The raging anger around the LEAP manifesto is perfect demonstration of just how significant the NDP’s failure has become. What is a relatively tame document that really just says we need to shift away from a carbon economy as fast as possible, has become in the eyes of many some kind of statement of radical environmental madness. And yet the proscription for our future is fairly simple; create a much more economically equal society while shifting our energy away from fossil fuels and into creatively new technologies. But in a world where billionaires bankroll politics, where modern oil barons live in multi-million dollar mansions and own six cars and two yachts, there is little political will among the most powerful to change the status quo. And many people (even in the NDP) think that the option is between leaving many average workers in sectors such as energy to lose their houses and their jobs, or maintain the status quo. Meanwhile politicians like Mulcair pick at crumbs that fall from the tables of the wealthy as though those little nuggets will solve people’s deep-seated problems.

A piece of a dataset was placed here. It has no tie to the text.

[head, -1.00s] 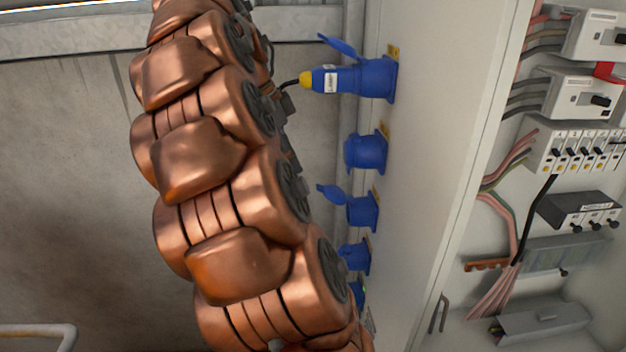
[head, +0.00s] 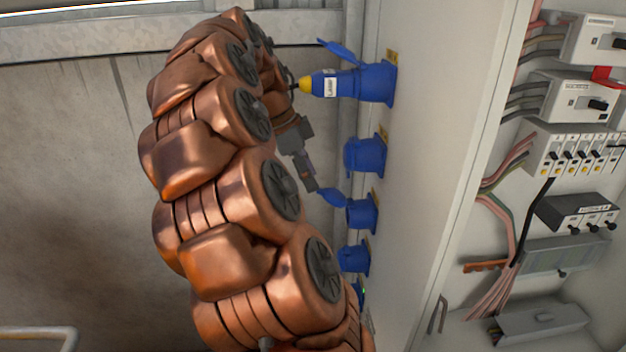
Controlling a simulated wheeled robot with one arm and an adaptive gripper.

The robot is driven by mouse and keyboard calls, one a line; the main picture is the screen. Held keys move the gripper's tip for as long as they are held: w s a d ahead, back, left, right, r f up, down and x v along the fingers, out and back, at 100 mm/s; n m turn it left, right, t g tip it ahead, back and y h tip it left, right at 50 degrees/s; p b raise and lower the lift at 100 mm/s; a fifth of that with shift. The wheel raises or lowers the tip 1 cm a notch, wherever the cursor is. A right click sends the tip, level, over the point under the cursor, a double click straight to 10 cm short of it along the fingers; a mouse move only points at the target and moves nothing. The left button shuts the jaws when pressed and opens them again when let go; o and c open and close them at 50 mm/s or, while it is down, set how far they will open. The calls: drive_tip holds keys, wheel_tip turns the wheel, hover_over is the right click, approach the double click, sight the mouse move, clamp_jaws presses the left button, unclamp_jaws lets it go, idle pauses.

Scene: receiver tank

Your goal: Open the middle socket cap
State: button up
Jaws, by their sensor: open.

Mulcair failed because he is just another average politician in a time that requires loud and vociferous voices that tell truth to power. A growing number of people are feeling the angst. The ones that are prone to too much fear are turning toward the dark lords of fascism the way they once did. But some are looking for real solutions, and real and inspiring leaders, not ones that once had the gall to praise Thatcherite politics and now think that they can offer the masses a few daycare spaces and everything will be ok. And I suspect the next leader of the NDP will similarly fail because the party will probably elect another angry, middle-aged, white man who truly doesn’t see that nice suits, flowery words, and a less expensive drug plan will do nothing to address what is really going on.